Jika mau, sang biarawan sebenarnya bisa tinggal di pasturan gereja yang nyaman dan hanya datang sesekali saja untuk memberikan pelayanan. Namun, itulah sosok KASIH yang turun dari surga seperti malaikat. Kerelaan sang biarawan (yang juga terhubung dengan “kerja” Bunda Teresa) itu, rupanya memberi semangat hidup tersendiri bagi kaum miskin di daerah kumuh. Melalui dialah Kasih Allah bagi kaum miskin benar-benar menjadi nyata.
Lalu Kasih pun menyentuh seorang dokter muda yang berada ribuan mil jauhnya dari Calcutta. Dokter muda yang telah bertunangan, hidup mewah di Amerika, serta tengah bersiap menyelesaikan spesialisasinya tersebut, bersedia datang menanggapi surat sang biarawan untuk bergabung.
Sang dokter merelakan diri terjun dalam
kumuhnya Negeri Bahagia untuk mempraktikkan ilmunya tanpa imbalan apa pun.
Tanpa tahu kondisi riil sebuah tempat bernama Negeri Bahagia, sang dokter yakin
untuk melepaskan kesenangan hidup di tengah kemewahan di negara asalnya. Satu
lagi seorang malaikat turun dari surga. Itulah KASIH.
Membaca novel ini seperti berada bersama sang biarawan dan sang dokter di Negeri Bahagia itu. Sering kali kita seakan-akan harus menahan napas dan menutup hidung karena mencium bau anyir slum area. Kita pun harus menahan diri melihat peluh bercucuran dari para penarik.

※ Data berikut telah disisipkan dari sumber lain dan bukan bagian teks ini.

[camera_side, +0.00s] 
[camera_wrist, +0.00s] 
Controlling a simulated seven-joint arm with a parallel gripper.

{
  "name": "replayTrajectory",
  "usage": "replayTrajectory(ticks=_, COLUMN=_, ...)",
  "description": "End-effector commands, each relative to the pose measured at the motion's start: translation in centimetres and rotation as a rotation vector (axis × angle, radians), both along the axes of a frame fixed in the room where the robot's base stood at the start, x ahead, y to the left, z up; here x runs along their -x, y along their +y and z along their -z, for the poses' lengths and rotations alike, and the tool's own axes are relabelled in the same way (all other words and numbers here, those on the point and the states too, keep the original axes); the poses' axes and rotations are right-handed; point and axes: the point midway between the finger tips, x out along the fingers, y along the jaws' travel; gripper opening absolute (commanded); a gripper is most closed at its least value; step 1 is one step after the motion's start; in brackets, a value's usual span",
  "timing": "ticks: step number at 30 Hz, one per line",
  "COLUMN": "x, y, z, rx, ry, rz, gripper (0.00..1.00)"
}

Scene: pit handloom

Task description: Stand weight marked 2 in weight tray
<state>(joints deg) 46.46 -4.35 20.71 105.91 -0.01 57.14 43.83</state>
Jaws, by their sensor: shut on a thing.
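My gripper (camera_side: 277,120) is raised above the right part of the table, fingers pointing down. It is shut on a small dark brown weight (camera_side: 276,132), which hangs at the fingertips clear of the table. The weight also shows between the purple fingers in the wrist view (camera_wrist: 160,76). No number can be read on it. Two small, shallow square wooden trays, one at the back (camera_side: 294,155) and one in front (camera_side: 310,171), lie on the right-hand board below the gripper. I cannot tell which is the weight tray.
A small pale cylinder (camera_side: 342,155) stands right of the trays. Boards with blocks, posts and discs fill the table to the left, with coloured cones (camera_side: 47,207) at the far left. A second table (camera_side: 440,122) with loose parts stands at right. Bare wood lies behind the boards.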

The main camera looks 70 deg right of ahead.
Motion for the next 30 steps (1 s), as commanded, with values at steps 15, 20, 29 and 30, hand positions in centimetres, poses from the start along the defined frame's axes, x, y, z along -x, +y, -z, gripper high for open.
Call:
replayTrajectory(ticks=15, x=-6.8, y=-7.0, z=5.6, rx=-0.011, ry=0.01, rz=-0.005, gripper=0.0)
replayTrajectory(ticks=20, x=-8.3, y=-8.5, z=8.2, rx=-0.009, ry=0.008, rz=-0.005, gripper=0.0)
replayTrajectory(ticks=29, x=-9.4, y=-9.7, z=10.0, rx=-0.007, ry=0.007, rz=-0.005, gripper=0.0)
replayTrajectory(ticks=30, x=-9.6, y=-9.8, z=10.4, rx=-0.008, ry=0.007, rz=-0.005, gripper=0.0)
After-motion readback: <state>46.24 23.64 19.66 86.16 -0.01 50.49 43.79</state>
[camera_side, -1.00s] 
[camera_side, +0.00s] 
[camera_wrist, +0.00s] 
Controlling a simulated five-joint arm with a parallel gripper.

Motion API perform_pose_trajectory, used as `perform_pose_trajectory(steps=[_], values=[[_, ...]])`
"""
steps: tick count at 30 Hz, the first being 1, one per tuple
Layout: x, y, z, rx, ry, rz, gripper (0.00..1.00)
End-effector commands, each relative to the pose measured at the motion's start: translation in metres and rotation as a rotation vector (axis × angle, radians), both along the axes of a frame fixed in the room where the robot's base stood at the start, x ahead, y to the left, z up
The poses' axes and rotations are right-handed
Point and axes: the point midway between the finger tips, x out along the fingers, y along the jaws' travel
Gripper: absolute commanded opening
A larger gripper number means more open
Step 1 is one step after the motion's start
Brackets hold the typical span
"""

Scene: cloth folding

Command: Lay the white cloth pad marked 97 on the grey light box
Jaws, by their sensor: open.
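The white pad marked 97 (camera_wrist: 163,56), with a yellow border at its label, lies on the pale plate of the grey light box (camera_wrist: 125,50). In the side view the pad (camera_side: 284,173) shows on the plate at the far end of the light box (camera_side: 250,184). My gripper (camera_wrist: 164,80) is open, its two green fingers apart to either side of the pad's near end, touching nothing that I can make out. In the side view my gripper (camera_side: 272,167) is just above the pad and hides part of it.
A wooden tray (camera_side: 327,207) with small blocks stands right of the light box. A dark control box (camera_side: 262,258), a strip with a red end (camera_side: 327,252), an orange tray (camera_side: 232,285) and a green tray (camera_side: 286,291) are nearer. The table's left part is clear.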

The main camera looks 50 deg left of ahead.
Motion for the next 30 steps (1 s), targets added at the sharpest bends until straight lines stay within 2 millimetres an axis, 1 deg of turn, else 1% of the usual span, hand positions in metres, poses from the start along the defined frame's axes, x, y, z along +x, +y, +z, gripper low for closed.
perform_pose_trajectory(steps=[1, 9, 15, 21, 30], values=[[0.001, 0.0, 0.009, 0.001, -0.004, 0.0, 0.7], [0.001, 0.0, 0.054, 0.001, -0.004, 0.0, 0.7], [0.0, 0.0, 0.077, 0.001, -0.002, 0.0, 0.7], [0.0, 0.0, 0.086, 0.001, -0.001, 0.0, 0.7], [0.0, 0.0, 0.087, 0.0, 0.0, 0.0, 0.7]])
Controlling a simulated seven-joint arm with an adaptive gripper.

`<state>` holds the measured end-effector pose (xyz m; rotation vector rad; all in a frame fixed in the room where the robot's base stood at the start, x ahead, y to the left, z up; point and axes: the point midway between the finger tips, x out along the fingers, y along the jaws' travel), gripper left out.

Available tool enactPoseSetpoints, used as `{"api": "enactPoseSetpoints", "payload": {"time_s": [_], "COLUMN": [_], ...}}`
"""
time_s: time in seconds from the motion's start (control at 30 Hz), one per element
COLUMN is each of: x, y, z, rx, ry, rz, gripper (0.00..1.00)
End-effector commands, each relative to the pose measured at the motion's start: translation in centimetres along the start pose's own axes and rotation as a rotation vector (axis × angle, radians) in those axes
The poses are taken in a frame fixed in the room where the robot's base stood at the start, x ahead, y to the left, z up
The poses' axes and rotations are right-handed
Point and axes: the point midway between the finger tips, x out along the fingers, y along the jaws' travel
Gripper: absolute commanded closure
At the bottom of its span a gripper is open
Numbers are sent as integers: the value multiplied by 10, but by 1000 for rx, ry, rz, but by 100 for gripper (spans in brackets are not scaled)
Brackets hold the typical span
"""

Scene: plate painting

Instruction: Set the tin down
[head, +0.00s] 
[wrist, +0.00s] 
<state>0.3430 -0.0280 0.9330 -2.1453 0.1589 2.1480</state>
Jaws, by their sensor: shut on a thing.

Kita juga kerap kali harus menahan miris
melihat kematian-kematian dan bahkan pengobatan atau operasi yang mengenaskan.
Hingga puncaknya sering pula harus menahan malu bila kita menyadari hidup ini belum
berarti karena sedikit saja hal baik yang dilakukan. Atau mungkin telah berbuat
banyak, tetapi tanpa lapisan KASIH.
Selanjutnya, boleh jadi kalimat bijak Bunda
Teresa pun akan terngiang-ngiang. “Kita harus tahu bahwa kita telah diciptakan
untuk perkara-perkara yang lebih besar daripada sekadar memenuhi bumi, juga
lebih besar dari sekadar mendapatkan gelar dan jabatan, atau sekadar melakukan ini
dan itu. Kita telah diciptakan untuk mengasihi dan dikasihi.”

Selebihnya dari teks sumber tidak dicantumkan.